Ernie is new at his local retail store and wants to make sure he does his job right. But before he can even start his job he has to go through hours of computerized training. The training consists of dull, repetitive and ultimately arbitrary courses that eventually make Ernie mute the computer. Mostly so he doesn’t have to hear the cringy training videos.
Throughout these videos and learning exercises, managers will pop in and ask how he is doing. Although a completely normal interaction on the surface, Ernie can’t help but feel like everything he does is being monitored. As if he can’t be trusted to get the job done…before the job has even started. The check-ins feel stress-inducing to Ernie but expressing that would mean being insubordinate and after all, it’s not his workplace. So what can he do?
Sometimes Ernie will fail a test and fail it a few more times because, after a while, he can’t focus on the monotony of questions. Eventually a manager will help him cheat on the test which will make Ernie think that a lot of this training is pointless if you can just cheat your way through it. “It must just be for corporate” Ernie muses to himself in his head.
Ernie is careful not to say that aloud.
Although Ernie has a locker for his stuff almost no one around him even knows how to use the combination. Instead, Ernie decides to keep his stuff under the coat rack and just hope no one ever steals it. No one ever does but it’s just another worry Ernie is already having to contend with.
Once Ernie is finally done with the training, he gets up to the register.
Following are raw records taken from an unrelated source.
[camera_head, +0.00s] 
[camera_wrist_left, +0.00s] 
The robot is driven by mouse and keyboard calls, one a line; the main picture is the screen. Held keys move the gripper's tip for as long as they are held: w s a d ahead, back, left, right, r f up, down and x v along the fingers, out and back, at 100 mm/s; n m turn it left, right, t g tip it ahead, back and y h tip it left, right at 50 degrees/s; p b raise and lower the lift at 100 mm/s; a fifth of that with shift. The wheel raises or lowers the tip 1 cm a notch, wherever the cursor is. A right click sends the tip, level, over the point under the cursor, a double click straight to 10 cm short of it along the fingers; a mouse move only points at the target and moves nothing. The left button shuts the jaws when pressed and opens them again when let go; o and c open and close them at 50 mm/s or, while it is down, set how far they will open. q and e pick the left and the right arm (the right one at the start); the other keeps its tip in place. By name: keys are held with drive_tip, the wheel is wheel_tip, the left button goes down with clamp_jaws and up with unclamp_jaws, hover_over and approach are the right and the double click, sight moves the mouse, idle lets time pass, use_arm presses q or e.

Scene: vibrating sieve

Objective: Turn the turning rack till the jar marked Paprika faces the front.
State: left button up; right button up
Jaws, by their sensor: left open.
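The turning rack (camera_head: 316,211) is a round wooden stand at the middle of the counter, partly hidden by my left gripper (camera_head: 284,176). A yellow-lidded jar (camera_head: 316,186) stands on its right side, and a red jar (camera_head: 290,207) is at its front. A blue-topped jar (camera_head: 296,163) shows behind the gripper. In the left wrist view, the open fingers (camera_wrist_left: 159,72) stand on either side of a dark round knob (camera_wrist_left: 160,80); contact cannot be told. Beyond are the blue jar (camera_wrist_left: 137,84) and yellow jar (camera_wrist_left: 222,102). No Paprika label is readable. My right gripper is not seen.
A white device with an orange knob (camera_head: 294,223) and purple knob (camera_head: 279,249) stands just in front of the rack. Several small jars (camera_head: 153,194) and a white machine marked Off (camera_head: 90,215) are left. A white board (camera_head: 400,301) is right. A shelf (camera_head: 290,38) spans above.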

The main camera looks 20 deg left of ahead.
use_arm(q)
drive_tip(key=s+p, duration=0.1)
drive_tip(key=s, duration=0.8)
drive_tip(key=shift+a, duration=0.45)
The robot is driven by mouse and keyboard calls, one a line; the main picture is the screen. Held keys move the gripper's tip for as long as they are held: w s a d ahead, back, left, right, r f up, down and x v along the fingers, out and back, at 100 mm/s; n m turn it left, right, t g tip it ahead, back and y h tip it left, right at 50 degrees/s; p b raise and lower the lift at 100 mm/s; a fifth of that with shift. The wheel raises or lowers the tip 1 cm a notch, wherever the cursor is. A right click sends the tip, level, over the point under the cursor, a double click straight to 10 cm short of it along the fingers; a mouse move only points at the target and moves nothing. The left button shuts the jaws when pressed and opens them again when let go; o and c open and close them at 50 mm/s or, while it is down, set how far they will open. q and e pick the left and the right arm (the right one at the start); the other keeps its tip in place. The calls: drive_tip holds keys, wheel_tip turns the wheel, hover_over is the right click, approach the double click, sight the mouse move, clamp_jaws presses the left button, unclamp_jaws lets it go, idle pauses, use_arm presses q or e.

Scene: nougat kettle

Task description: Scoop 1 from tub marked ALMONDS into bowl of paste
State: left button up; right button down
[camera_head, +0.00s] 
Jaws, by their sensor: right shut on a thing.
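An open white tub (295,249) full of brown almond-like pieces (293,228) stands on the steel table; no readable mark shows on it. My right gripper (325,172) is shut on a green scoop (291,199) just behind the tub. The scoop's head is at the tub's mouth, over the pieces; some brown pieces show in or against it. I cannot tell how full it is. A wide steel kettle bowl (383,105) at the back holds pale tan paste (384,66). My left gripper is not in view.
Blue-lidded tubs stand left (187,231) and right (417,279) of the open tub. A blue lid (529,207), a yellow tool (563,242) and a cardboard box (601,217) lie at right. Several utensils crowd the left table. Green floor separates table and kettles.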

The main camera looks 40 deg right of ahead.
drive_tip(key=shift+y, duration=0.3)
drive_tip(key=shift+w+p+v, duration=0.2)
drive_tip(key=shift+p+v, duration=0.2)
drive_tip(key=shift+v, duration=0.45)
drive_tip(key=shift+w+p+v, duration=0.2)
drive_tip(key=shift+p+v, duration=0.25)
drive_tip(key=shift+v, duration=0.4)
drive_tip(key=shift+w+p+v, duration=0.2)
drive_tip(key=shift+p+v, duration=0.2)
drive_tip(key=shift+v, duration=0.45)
Here he has to greet customers as they walk into the store (even if he’s busy with another customer at the front). He has to say, “Welcome to X” even though he’s not listed as a door greeter in his official role. Ernie feels like someone else should greet people at the door. After all, he works on the register, “faces” products and takes on any tasks leftover.
But Ernie cannot argue.
Ernie can also not argue with anything else asked of him. He has to make sure customers get their receipt (without asking them first), know there’s a survey on the bottom of it (and circle it with a highlighter) and often bagging things for customers, even if they didn’t ask for it. All of this feels strangely impersonal to Ernie and as if it matters more to please corporate and their procedures than making customers happy.
A nice bonus is that Ernie gets a 15% discount on store items, but that’s usually not much of a bonus. On the store brand material it becomes a little higher, but still nothing worth celebrating about. Other than this, Ernie doesn’t get many other benefits. Due to Ernie’s disabilities he can only manage to hold down a part-time job for around 20 hours a week.
But because Ernie’s disabilities are rather mild except in high-velocity situations (like retail, for example) and they’re otherwise somewhat hidden, Ernie couldn’t get assistance from any government or social programs near him. This leaves him to feel even more pressured at work so he ensures he doesn’t lose a steady paycheck, even if he doesn’t like his job.
Even when Ernie does everything right (doesn’t ask the customer if they want their receipt, mentions the survey, greets customers at the door), Ernie is routinely chided for not “facing” well enough. None of the good work that Ernie does is ever highlighted and when it is, it’s only when it’s something obvious, like covering someone else’s shift.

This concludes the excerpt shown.